# Dataset content

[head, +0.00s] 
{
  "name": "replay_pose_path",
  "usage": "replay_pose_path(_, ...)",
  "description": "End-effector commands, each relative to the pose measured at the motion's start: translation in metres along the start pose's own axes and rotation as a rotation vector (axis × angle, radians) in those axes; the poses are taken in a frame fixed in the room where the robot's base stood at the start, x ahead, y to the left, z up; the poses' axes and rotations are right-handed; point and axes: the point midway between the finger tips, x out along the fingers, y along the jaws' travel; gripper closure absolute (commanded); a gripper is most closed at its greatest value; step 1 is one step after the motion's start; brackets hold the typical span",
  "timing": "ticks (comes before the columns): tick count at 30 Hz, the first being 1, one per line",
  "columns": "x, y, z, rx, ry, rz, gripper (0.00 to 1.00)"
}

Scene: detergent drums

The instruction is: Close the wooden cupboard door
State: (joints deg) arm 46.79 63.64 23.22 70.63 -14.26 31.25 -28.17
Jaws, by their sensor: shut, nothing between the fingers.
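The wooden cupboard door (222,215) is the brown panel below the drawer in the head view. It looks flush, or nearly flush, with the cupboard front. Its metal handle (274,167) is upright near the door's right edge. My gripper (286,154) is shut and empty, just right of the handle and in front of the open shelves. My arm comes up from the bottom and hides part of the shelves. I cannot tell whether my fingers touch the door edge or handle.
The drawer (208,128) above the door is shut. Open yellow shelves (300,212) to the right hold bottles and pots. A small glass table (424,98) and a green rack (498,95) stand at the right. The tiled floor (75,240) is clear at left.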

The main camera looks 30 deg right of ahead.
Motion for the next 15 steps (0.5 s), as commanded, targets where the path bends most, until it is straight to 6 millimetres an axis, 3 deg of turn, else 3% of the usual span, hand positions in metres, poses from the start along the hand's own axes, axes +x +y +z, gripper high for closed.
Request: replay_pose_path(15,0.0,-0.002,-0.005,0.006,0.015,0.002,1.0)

# What you have to do
Look through the data above. Copy every line with the string "metres" in it.

# Answer
  "description": "End-effector commands, each relative to the pose measured at the motion's start: translation in metres along the start pose's own axes and rotation as a rotation vector (axis × angle, radians) in those axes; the poses are taken in a frame fixed in the room where the robot's base stood at the start, x ahead, y to the left, z up; the poses' axes and rotations are right-handed; point and axes: the point midway between the finger tips, x out along the fingers, y along the jaws' travel; gripper closure absolute (commanded); a gripper is most closed at its greatest value; step 1 is one step after the motion's start; brackets hold the typical span",
Motion for the next 15 steps (0.5 s), as commanded, targets where the path bends most, until it is straight to 6 millimetres an axis, 3 deg of turn, else 3% of the usual span, hand positions in metres, poses from the start along the hand's own axes, axes +x +y +z, gripper high for closed.

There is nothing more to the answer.